Please output only the lines that run from the line containing "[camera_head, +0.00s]" through the end of the material below, exactly.

════════

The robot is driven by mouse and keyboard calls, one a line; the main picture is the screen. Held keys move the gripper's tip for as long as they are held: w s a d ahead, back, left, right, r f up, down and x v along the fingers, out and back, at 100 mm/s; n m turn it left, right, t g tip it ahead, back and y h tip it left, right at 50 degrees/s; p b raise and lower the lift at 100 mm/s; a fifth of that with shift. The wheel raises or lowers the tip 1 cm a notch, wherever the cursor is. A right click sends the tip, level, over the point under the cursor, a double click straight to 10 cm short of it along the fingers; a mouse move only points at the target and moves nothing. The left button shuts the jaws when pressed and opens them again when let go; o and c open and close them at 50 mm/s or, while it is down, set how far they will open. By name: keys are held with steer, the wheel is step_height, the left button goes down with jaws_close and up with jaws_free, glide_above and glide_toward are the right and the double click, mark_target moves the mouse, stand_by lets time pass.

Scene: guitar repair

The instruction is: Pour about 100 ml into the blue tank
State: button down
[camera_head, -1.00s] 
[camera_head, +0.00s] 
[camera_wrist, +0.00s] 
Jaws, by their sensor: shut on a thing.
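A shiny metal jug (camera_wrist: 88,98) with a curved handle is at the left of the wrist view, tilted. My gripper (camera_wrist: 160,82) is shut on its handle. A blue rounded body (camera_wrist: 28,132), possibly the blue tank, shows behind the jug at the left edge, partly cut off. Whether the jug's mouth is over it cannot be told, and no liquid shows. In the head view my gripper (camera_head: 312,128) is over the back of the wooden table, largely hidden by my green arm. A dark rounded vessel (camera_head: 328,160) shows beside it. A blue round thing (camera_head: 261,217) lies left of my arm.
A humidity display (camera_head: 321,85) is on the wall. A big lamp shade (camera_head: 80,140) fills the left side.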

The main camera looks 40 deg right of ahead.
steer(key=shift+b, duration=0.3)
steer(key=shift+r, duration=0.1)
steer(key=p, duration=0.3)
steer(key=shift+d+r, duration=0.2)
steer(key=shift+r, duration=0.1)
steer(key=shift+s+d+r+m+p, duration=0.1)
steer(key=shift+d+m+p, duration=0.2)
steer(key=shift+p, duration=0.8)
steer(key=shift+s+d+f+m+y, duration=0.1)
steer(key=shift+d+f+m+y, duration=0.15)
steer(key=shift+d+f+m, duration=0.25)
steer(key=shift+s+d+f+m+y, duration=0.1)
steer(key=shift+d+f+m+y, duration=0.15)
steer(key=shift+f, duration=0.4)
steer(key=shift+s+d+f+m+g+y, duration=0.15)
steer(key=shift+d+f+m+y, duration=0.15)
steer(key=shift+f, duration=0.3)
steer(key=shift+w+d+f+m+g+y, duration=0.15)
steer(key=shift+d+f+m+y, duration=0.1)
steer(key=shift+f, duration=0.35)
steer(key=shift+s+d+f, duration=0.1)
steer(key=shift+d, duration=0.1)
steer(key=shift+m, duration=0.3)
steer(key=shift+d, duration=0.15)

════════

**WRITTEN ANSWER:**
[camera_head, +0.00s] 
[camera_wrist, +0.00s] 
Jaws, by their sensor: shut on a thing.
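A shiny metal jug (camera_wrist: 88,98) with a curved handle is at the left of the wrist view, tilted. My gripper (camera_wrist: 160,82) is shut on its handle. A blue rounded body (camera_wrist: 28,132), possibly the blue tank, shows behind the jug at the left edge, partly cut off. Whether the jug's mouth is over it cannot be told, and no liquid shows. In the head view my gripper (camera_head: 312,128) is over the back of the wooden table, largely hidden by my green arm. A dark rounded vessel (camera_head: 328,160) shows beside it. A blue round thing (camera_head: 261,217) lies left of my arm.
A humidity display (camera_head: 321,85) is on the wall. A big lamp shade (camera_head: 80,140) fills the left side.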

The main camera looks 40 deg right of ahead.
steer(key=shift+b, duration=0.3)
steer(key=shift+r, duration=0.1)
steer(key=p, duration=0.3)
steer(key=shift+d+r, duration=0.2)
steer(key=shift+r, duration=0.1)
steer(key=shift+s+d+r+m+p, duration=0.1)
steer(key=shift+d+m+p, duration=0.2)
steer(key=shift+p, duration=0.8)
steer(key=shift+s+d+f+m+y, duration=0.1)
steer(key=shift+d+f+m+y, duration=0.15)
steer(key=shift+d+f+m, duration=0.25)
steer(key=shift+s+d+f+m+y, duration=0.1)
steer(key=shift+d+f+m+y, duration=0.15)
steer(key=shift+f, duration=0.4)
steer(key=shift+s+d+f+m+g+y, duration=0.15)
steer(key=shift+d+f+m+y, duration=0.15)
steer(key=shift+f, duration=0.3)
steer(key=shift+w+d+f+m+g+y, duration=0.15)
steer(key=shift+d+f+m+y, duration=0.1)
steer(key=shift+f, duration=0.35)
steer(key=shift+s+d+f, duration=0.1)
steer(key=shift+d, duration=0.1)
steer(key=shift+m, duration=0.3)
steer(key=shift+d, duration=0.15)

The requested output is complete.